On the other hand, Bresnick was also participating in the world around him. As a teenager, he played rock guitar, graduated from the High School of Music and Art at 16 “as the youngest beatnik ever,” he adds with a laugh, and was in grad school on the West Coast by 20. He saw Jimi Hendrix live, still admires Cream as “a great chamber-music group” and gigged as a working musician.

Even today, Bresnick “listens to everything,” and his own compositions have a uniquely American eclecticism.

“It’s Ivesian,” he says, citing the great American maverick, Charles Ives, “It’s totally democratic; everybody’s got a right to belly up to the table and contribute.”

Bresnick is a composer who can juxtapose the repetitive structures of minimalism with Stravinskian harmonies, who can use a Willie Dixon blues riff as the jumping-off point for a Brahmsian chamber piece, who can write movingly for marimba and orchestra.

If you ask him if there is any musical style that he would reject out of hand, he smiles and says, “I’m ready to accept almost any influence into my domain. My ‘border guards’ may ask them to show their passport first, though.”

He admits to excluding only one major late-20th-century movement.

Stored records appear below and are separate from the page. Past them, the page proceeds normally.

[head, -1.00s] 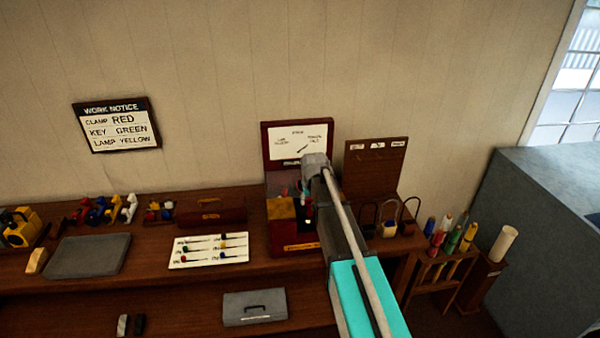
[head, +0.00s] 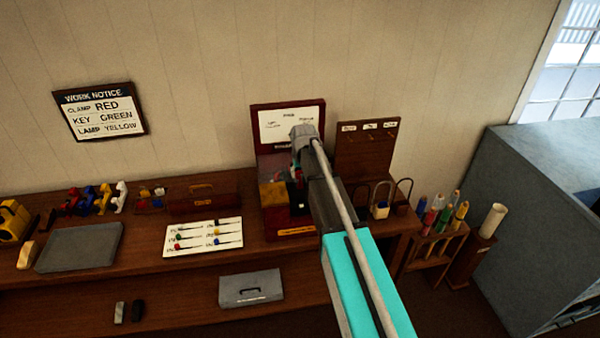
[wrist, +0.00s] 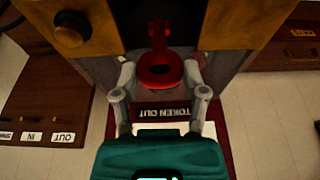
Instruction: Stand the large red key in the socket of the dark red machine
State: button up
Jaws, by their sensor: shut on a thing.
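The large red key (wrist: 160,72) is in the wrist view, its ring between my fingertips and its stem pointing toward the dark middle strip of the machine. My gripper (wrist: 161,72) is shut on it. The dark red machine (head: 288,112) stands on the bench against the wall with a white dial panel; in the wrist view its brass-coloured front (wrist: 235,22) and a "TOKEN OUT" label show. My gripper is right in front of the machine. The socket is not clearly visible, and I cannot tell whether the stem is in it. In the head view my arm hides the machine's right side.
A key board (head: 366,150) with padlocks below stands close on the right. A white card with small coloured keys (head: 203,237), a grey tray (head: 79,248) and a wooden toolbox (head: 203,203) lie to the left. A grey box (head: 252,287) is on the lower shelf.

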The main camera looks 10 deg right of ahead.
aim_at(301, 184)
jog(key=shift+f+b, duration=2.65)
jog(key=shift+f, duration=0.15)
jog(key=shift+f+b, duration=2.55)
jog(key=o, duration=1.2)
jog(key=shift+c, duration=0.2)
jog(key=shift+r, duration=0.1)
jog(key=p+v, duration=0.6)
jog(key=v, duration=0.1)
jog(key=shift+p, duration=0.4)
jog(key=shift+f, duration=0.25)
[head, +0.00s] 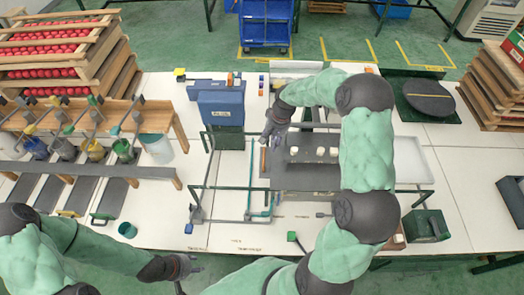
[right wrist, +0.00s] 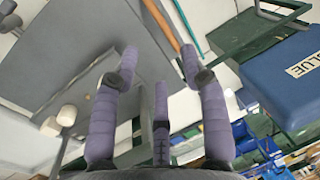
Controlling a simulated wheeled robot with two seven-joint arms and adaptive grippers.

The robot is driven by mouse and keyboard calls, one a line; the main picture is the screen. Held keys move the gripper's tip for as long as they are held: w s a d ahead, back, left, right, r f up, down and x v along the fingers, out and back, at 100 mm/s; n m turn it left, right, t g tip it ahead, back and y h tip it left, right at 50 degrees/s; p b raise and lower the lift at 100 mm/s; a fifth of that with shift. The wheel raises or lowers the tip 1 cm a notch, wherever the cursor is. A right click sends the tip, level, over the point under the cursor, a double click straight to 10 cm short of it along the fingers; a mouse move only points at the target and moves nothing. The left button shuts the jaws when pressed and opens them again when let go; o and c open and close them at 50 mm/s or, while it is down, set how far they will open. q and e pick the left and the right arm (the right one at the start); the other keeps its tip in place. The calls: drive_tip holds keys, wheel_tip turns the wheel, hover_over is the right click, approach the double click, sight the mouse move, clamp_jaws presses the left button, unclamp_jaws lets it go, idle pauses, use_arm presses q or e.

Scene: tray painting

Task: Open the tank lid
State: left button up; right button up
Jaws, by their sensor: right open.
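The blue tank (head: 221,112) with a white label stands near the back middle of the table. Its label reads BLUE in the right wrist view (right wrist: 285,85). Its upper part is a darker blue; I cannot make out a lid edge. My right gripper (head: 268,136) is right of the tank and apart from it, beside the dark grey board. In the right wrist view its purple fingers (right wrist: 160,72) are spread with nothing between them, over a grey surface. My left gripper (head: 187,268) is low at the table's front edge, away from the tank; its fingers are too small to read.
A dark grey board (head: 300,178) with white knobs lies right of the tank, partly behind my right arm. Green pipe frames (head: 205,185) stand in front of the tank. A wooden rack (head: 110,108) with several cups is left; a round dark plate (head: 428,97) is right.

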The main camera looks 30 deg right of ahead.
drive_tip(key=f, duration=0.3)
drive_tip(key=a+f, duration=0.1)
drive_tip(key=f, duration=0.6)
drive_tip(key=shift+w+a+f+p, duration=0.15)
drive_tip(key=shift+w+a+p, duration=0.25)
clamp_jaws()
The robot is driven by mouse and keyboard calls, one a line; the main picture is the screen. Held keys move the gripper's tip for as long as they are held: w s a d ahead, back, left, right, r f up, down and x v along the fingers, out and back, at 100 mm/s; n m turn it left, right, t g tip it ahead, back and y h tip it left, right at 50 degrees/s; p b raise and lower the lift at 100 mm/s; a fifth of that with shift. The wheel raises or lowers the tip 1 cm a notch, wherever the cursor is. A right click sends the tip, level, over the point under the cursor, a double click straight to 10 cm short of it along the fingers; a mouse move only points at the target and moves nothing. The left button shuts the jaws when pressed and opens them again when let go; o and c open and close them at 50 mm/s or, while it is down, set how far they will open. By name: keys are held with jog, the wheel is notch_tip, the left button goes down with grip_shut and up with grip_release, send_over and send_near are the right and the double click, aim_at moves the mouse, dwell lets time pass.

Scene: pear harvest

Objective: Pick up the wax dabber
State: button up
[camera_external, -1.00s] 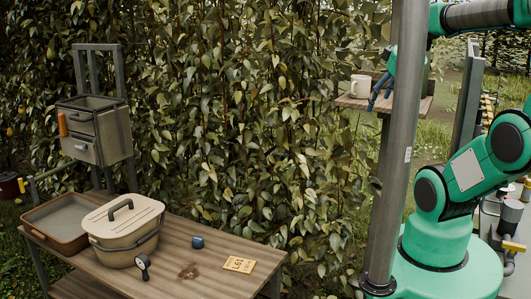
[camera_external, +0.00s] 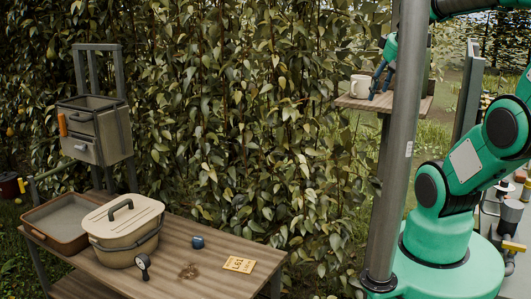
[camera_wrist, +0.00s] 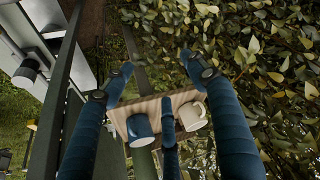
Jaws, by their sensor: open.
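My gripper (camera_external: 379,87) is open over the small wooden shelf at the right, with its blue fingers beside a cream mug (camera_external: 361,85). In the wrist view its blue fingers (camera_wrist: 158,68) are spread wide with nothing between the two outer tips. A blue mug (camera_wrist: 139,129) and the cream mug (camera_wrist: 193,116) stand on the shelf below them. A thin dark blue upright part shows between the mugs; I cannot tell whether it is a third finger or a separate thing. I cannot make out the wax dabber for sure in either view.
The shelf (camera_external: 420,104) sits behind a thick grey post (camera_external: 395,180). A bench (camera_external: 215,272) at the left holds a lidded pot (camera_external: 125,238), a tray (camera_external: 40,233), a small blue item (camera_external: 197,242) and a yellow card (camera_external: 239,264). Dense foliage stands behind.

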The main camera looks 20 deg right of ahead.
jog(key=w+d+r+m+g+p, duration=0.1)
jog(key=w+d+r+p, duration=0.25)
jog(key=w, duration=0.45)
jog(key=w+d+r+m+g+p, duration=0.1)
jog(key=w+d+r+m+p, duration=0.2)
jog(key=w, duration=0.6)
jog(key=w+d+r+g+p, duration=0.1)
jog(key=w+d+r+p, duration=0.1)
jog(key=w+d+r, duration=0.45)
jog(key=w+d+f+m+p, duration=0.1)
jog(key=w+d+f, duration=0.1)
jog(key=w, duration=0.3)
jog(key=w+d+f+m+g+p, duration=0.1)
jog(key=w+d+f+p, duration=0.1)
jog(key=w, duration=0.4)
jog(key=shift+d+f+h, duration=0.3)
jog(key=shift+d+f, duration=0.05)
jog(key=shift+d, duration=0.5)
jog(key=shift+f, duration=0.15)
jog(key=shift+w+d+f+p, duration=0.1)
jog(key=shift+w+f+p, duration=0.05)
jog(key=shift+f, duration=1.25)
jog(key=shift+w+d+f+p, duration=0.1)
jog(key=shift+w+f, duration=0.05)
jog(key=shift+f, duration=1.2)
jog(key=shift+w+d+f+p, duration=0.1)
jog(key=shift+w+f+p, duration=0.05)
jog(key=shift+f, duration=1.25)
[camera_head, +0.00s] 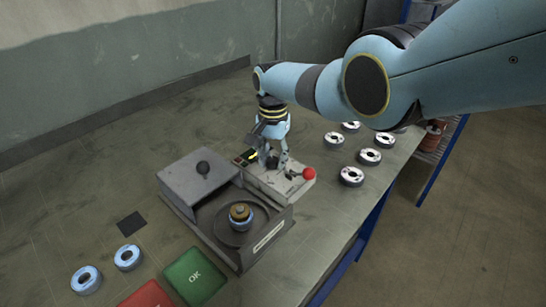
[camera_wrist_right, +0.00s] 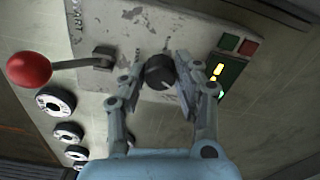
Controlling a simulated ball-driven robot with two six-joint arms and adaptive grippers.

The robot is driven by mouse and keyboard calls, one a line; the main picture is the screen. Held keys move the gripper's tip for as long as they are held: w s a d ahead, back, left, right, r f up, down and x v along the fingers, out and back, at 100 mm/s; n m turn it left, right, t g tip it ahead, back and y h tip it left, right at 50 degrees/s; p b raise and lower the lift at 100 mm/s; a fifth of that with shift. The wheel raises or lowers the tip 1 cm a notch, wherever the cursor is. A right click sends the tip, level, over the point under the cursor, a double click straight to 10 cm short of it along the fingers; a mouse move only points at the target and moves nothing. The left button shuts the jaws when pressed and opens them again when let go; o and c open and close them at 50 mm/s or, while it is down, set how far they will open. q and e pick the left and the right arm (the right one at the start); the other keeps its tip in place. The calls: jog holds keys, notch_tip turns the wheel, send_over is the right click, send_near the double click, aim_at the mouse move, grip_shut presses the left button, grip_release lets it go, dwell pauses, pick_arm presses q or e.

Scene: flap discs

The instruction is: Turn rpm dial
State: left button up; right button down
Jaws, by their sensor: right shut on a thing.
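The rpm dial (camera_wrist_right: 160,72) is a dark round knob on a worn light-grey control panel (camera_wrist_right: 130,35), seen in the right wrist view. My right gripper (camera_wrist_right: 152,85) has a finger on each side of the dial and is shut on it. In the head view my right gripper (camera_head: 272,158) reaches down onto the control panel (camera_head: 270,182) from above, and it hides the dial there. My left gripper is not in view.
A lever with a red ball (camera_wrist_right: 29,68) sticks out beside the dial. A grey machine (camera_head: 200,180) with a spindle (camera_head: 240,213) adjoins the panel. Several flap discs (camera_head: 351,176) lie to the right. Green OK (camera_head: 195,277) and red (camera_head: 147,295) pads lie in front.

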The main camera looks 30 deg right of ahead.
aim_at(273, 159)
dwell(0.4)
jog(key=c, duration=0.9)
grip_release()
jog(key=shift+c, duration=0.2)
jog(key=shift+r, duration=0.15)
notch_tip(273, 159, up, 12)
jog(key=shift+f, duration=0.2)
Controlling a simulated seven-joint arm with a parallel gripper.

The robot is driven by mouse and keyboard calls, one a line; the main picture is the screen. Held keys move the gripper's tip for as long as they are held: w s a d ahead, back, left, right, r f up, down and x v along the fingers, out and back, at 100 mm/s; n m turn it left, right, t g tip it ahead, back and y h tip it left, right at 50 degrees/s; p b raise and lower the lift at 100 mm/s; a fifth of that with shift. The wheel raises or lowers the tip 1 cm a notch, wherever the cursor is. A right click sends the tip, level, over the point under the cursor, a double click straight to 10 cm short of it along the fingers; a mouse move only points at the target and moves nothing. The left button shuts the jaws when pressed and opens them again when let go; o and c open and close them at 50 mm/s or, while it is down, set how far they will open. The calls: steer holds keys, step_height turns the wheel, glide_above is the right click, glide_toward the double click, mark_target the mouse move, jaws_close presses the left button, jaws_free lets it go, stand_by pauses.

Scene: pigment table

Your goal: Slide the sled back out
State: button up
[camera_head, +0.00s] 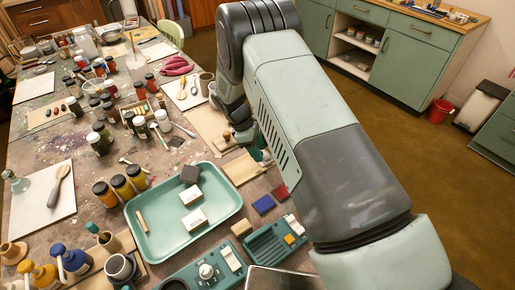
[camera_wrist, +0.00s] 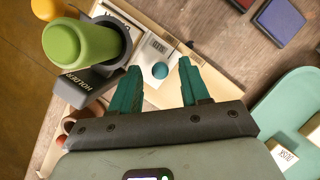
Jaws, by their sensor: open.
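In the wrist view my gripper (camera_wrist: 160,75) is open, with its two green fingers spread. Between and just beyond the fingertips is a round teal knob (camera_wrist: 160,71). It sits on a pale piece (camera_wrist: 156,50) with dark lettering, which looks like the sled, lying on a light wooden board (camera_wrist: 183,50). I cannot tell how far in the sled sits. The fingers do not visibly touch the knob. In the head view my arm covers most of this; part of the wooden board (camera_head: 240,169) shows beside it.
A green cylinder stands in a grey holder (camera_wrist: 92,80) left of my fingers in the wrist view. A mint tray (camera_head: 150,245) with small blocks lies nearby. A blue pad (camera_head: 263,204), a red pad (camera_head: 280,191) and a teal device (camera_head: 275,243) are also close.

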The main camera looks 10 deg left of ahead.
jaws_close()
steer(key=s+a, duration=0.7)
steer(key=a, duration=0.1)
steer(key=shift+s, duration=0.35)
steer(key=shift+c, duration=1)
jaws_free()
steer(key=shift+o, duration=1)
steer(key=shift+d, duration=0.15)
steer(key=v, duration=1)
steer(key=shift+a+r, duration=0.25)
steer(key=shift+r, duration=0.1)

“I’m not that interested in conceptual art,” he says. “Most of it has revealed itself to be poorer conceptually than any physically based art. I believe in the line from William Carlos Williams, ‘No ideas but in things.’ I like the pleasures of the physical world, and if I can embody something in the world of music, that’s good enough.”

Above all, he wants to be known as a composer first and foremost.

“No question about it,” he says emphatically. “I’ve never thought of myself any other way. I love teaching and I’m glad to be well-regarded as a teacher, but I have no doubt of my own self-identity.”

Anyone who hears Bresnick’s music, live or on disk, will agree.

“The Essential Martin Bresnick” featuring the Bang on a Can All-Stars, is available on the Cantaloupe Records label.